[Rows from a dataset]
* * *
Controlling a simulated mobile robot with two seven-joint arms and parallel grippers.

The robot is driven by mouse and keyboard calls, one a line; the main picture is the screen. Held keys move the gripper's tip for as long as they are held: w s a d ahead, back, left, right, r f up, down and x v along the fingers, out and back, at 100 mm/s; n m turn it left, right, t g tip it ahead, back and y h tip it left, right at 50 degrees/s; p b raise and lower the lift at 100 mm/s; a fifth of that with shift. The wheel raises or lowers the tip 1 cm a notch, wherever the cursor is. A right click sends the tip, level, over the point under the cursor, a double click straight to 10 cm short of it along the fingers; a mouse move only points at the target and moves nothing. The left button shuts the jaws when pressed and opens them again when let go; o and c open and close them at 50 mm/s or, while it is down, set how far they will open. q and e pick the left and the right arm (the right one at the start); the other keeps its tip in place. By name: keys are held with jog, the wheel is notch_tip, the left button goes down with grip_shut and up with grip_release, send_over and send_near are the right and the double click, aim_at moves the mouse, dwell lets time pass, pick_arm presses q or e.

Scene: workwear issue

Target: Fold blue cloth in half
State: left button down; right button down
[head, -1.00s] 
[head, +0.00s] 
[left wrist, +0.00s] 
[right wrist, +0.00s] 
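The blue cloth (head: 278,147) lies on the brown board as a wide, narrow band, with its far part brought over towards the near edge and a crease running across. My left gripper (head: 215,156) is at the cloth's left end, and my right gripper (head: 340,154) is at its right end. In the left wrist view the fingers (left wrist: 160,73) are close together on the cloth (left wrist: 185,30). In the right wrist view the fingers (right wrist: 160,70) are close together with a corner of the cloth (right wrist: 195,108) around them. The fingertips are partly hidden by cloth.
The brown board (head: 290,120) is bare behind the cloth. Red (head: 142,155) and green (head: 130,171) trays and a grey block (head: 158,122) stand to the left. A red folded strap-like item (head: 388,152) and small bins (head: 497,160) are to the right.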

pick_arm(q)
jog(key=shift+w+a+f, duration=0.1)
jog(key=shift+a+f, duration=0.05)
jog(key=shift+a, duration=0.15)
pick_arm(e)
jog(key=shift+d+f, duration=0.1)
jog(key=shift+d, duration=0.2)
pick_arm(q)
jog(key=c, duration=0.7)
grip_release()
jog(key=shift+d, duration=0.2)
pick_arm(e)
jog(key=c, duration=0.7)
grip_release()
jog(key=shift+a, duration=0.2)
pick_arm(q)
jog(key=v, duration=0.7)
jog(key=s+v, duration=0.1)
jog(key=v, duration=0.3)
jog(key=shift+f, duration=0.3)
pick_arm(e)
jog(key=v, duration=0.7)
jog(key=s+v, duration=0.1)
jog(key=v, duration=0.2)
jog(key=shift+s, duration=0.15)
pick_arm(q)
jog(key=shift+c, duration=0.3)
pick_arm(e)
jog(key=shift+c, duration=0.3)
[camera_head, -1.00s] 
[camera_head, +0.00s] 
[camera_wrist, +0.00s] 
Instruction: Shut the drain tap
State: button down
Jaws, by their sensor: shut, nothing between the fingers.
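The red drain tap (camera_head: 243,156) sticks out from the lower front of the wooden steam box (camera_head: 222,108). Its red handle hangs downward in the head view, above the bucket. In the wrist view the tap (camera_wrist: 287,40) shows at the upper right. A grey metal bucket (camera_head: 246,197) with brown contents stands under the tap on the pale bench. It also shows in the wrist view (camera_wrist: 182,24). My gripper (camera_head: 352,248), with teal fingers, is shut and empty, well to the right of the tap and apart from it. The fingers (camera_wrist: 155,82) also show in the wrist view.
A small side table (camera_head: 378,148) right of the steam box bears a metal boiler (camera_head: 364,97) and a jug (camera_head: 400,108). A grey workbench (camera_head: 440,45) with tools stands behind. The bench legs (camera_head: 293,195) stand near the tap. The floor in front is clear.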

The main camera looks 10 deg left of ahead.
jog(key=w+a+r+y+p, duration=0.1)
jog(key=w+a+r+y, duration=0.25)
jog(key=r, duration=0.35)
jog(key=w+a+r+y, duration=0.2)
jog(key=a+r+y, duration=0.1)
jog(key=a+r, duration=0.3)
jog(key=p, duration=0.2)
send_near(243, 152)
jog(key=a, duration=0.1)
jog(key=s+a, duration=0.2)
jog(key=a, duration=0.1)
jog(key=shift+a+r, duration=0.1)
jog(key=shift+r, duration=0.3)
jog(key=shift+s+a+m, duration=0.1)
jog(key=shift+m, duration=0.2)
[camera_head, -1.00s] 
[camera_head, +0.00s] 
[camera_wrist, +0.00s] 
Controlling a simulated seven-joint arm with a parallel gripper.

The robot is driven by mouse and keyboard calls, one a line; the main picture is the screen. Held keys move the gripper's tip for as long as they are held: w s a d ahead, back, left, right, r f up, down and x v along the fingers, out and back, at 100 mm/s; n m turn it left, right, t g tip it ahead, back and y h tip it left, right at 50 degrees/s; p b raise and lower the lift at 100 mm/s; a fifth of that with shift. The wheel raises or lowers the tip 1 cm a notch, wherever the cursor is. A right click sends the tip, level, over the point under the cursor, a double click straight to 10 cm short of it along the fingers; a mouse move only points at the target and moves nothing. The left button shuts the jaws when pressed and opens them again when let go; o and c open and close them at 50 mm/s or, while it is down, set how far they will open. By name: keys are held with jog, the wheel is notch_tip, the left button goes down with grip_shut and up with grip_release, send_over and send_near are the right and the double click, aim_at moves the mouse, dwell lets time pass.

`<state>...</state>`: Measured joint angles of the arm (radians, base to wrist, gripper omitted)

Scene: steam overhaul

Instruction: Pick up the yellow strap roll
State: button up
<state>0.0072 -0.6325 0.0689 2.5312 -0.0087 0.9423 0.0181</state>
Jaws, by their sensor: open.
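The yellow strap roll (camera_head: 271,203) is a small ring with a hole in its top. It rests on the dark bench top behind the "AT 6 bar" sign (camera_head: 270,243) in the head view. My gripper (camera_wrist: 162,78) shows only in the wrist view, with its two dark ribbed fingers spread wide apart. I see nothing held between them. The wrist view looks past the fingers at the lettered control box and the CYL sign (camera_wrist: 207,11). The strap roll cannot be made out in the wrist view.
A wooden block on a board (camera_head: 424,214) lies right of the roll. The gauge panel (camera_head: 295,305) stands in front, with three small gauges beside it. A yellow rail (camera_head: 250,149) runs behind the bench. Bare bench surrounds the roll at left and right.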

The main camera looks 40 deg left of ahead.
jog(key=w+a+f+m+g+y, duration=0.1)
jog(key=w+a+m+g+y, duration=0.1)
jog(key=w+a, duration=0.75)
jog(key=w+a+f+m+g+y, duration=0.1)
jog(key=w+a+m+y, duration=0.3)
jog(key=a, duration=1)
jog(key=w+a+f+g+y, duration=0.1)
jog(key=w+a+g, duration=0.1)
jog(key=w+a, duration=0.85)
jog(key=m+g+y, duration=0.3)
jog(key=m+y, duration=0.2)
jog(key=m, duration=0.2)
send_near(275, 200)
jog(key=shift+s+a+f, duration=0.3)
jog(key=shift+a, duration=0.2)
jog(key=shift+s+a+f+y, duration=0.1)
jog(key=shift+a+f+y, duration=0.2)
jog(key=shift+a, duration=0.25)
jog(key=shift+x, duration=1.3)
* * *
Exercise: Of the lines above, copy each that contains "joint".

Solved exercise:
Controlling a simulated mobile robot with two seven-joint arms and parallel grippers.
Controlling a simulated seven-joint arm with a parallel gripper.
`<state>...</state>`: Measured joint angles of the arm (radians, base to wrist, gripper omitted)

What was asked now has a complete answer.